Leave out the pictures and repeat the data exactly.

## DATA SHOWN
········

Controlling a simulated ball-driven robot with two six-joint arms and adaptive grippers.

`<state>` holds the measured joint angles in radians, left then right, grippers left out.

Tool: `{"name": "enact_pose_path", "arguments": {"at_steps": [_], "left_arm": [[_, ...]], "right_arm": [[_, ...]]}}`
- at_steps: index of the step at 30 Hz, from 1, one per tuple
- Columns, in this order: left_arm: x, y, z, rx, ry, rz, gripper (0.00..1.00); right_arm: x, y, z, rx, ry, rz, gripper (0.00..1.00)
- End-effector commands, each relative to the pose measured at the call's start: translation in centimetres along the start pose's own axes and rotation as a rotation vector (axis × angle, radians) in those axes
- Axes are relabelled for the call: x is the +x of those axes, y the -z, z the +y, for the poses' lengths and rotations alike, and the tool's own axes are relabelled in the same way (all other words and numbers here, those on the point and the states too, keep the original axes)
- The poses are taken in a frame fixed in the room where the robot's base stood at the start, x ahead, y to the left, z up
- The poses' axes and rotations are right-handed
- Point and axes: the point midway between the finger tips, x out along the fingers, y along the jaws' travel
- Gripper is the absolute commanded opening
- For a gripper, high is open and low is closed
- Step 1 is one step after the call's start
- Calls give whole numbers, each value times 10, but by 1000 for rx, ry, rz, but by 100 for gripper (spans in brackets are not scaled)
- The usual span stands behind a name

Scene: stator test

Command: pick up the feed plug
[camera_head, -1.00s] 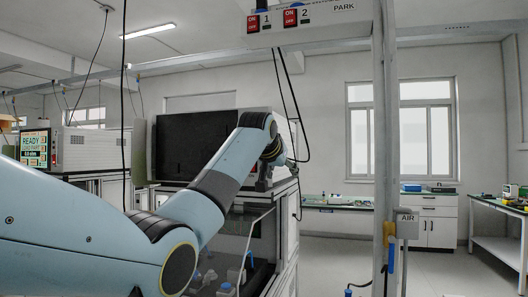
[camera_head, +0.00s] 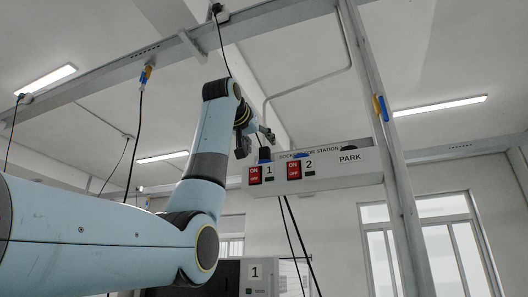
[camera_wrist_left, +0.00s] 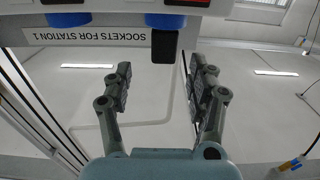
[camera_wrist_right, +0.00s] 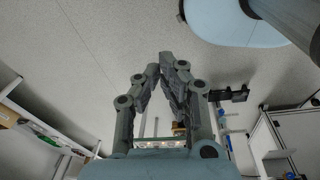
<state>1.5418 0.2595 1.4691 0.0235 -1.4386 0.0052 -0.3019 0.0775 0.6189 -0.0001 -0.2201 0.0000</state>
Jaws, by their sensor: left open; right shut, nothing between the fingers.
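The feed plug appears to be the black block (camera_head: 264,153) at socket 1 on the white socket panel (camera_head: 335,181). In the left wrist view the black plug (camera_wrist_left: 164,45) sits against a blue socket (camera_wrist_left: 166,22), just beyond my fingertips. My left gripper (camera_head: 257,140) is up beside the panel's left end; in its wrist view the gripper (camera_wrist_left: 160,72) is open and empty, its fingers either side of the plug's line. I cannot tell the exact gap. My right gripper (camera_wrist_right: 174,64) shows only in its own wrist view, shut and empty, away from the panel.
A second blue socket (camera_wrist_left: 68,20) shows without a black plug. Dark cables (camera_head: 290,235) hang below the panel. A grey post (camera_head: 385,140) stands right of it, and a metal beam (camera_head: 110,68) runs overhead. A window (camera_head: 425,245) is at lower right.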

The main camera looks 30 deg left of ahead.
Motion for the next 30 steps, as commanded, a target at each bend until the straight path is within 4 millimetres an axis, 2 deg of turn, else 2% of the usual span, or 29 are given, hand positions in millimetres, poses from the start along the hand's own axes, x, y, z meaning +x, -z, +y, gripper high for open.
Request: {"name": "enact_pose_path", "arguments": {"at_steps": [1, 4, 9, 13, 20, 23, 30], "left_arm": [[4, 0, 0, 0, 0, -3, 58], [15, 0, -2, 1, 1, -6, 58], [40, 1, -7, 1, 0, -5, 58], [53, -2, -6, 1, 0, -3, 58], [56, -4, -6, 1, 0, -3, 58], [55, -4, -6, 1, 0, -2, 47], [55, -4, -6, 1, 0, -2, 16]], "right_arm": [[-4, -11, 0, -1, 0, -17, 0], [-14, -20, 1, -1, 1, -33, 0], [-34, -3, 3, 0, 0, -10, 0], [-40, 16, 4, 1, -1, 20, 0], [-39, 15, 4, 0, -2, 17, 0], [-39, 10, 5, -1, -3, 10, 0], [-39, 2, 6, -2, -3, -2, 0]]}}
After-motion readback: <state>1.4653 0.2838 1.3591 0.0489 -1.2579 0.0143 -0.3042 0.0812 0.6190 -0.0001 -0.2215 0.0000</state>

········

## SOLUTION BELOW
Controlling a simulated ball-driven robot with two six-joint arms and adaptive grippers.

`<state>` holds the measured joint angles in radians, left then right, grippers left out.

Tool: `{"name": "enact_pose_path", "arguments": {"at_steps": [_], "left_arm": [[_, ...]], "right_arm": [[_, ...]]}}`
- at_steps: index of the step at 30 Hz, from 1, one per tuple
- Columns, in this order: left_arm: x, y, z, rx, ry, rz, gripper (0.00..1.00); right_arm: x, y, z, rx, ry, rz, gripper (0.00..1.00)
- End-effector commands, each relative to the pose measured at the call's start: translation in centimetres along the start pose's own axes and rotation as a rotation vector (axis × angle, radians) in those axes
- Axes are relabelled for the call: x is the +x of those axes, y the -z, z the +y, for the poses' lengths and rotations alike, and the tool's own axes are relabelled in the same way (all other words and numbers here, those on the point and the states too, keep the original axes)
- The poses are taken in a frame fixed in the room where the robot's base stood at the start, x ahead, y to the left, z up
- The poses' axes and rotations are right-handed
- Point and axes: the point midway between the finger tips, x out along the fingers, y along the jaws' travel
- Gripper is the absolute commanded opening
- For a gripper, high is open and low is closed
- Step 1 is one step after the call's start
- Calls give whole numbers, each value times 10, but by 1000 for rx, ry, rz, but by 100 for gripper (spans in brackets are not scaled)
- The usual span stands behind a name

Scene: stator test

Command: pick up the feed plug
[camera_head, -1.00s] 
[camera_head, +0.00s] 
[camera_wrist_left, +0.00s] 
[camera_wrist_right, +0.00s] 
<state>1.5418 0.2595 1.4691 0.0235 -1.4386 0.0052 -0.3019 0.0775 0.6189 -0.0001 -0.2201 0.0000</state>
Jaws, by their sensor: left open; right shut, nothing between the fingers.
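The feed plug appears to be the black block (camera_head: 264,153) at socket 1 on the white socket panel (camera_head: 335,181). In the left wrist view the black plug (camera_wrist_left: 164,45) sits against a blue socket (camera_wrist_left: 166,22), just beyond my fingertips. My left gripper (camera_head: 257,140) is up beside the panel's left end; in its wrist view the gripper (camera_wrist_left: 160,72) is open and empty, its fingers either side of the plug's line. I cannot tell the exact gap. My right gripper (camera_wrist_right: 174,64) shows only in its own wrist view, shut and empty, away from the panel.
A second blue socket (camera_wrist_left: 68,20) shows without a black plug. Dark cables (camera_head: 290,235) hang below the panel. A grey post (camera_head: 385,140) stands right of it, and a metal beam (camera_head: 110,68) runs overhead. A window (camera_head: 425,245) is at lower right.

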The main camera looks 30 deg left of ahead.
Motion for the next 30 steps, as commanded, a target at each bend until the straight path is within 4 millimetres an axis, 2 deg of turn, else 2% of the usual span, or 29 are given, hand positions in millimetres, poses from the start along the hand's own axes, x, y, z meaning +x, -z, +y, gripper high for open.
Request: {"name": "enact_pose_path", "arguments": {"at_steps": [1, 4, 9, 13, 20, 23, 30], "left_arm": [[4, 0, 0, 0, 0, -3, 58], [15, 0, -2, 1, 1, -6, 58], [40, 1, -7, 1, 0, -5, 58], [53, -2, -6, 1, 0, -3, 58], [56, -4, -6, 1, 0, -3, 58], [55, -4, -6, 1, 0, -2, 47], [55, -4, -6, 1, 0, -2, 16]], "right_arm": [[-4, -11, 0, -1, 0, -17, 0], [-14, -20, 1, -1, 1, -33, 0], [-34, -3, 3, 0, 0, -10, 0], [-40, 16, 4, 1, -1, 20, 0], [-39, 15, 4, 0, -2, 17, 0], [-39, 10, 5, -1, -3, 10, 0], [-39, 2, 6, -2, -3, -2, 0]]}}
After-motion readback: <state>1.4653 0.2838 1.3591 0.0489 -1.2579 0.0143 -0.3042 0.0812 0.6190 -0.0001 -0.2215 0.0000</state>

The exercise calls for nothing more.